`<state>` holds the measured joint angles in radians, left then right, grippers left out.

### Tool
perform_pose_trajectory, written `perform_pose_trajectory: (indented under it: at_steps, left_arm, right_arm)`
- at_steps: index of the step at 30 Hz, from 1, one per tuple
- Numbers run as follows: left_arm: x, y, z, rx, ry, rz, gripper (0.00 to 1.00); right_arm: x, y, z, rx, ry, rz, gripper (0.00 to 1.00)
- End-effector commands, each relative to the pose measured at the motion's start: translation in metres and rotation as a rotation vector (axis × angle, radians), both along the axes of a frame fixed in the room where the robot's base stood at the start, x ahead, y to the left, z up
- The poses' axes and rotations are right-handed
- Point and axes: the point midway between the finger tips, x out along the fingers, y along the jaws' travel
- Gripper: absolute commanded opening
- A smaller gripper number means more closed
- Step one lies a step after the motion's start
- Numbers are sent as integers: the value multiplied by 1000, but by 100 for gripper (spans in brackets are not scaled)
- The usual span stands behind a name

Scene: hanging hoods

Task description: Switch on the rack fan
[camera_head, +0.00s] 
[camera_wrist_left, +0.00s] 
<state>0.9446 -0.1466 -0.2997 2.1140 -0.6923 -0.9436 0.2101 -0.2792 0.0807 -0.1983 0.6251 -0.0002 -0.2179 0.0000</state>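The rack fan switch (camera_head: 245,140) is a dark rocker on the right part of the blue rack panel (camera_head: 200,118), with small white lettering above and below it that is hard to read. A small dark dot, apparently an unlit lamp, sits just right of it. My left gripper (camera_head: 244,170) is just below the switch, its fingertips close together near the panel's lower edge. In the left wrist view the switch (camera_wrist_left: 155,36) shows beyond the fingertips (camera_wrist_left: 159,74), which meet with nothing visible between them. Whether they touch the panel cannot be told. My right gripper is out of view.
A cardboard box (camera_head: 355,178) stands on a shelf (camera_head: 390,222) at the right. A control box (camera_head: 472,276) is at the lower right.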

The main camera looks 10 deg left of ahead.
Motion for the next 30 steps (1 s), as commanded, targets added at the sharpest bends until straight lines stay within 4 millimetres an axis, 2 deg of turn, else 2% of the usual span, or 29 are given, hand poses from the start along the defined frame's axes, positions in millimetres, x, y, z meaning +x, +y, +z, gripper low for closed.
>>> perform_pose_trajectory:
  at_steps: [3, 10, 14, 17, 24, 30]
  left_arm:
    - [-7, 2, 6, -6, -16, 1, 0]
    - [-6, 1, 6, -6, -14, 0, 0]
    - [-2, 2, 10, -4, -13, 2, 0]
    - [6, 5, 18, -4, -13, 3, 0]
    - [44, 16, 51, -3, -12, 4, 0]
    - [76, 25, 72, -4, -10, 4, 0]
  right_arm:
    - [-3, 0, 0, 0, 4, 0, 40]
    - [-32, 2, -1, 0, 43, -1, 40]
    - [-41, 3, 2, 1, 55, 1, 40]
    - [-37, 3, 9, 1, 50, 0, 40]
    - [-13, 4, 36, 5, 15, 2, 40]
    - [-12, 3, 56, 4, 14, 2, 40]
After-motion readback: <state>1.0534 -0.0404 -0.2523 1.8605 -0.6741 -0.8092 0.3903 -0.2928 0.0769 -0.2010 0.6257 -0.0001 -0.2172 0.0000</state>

YOUR TASK >>
Print exactly the lines from the line with "Scene: hanging hoods" to the line with "Motion for the", both included, and nothing else.

EXERCISE SOLUTION >>
Scene: hanging hoods

Task description: Switch on the rack fan
[camera_head, +0.00s] 
[camera_wrist_left, +0.00s] 
<state>0.9446 -0.1466 -0.2997 2.1140 -0.6923 -0.9436 0.2101 -0.2792 0.0807 -0.1983 0.6251 -0.0002 -0.2179 0.0000</state>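The rack fan switch (camera_head: 245,140) is a dark rocker on the right part of the blue rack panel (camera_head: 200,118), with small white lettering above and below it that is hard to read. A small dark dot, apparently an unlit lamp, sits just right of it. My left gripper (camera_head: 244,170) is just below the switch, its fingertips close together near the panel's lower edge. In the left wrist view the switch (camera_wrist_left: 155,36) shows beyond the fingertips (camera_wrist_left: 159,74), which meet with nothing visible between them. Whether they touch the panel cannot be told. My right gripper is out of view.
A cardboard box (camera_head: 355,178) stands on a shelf (camera_head: 390,222) at the right. A control box (camera_head: 472,276) is at the lower right.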

The main camera looks 10 deg left of ahead.
Motion for the next 30 steps (1 s), as commanded, targets added at the sharpest bends until straight lines stay within 4 millimetres an axis, 2 deg of turn, else 2% of the usual span, or 29 are given, hand poses from the start along the defined frame's axes, positions in millimetres, x, y, z meaning +x, +y, +z, gripper low for closed.

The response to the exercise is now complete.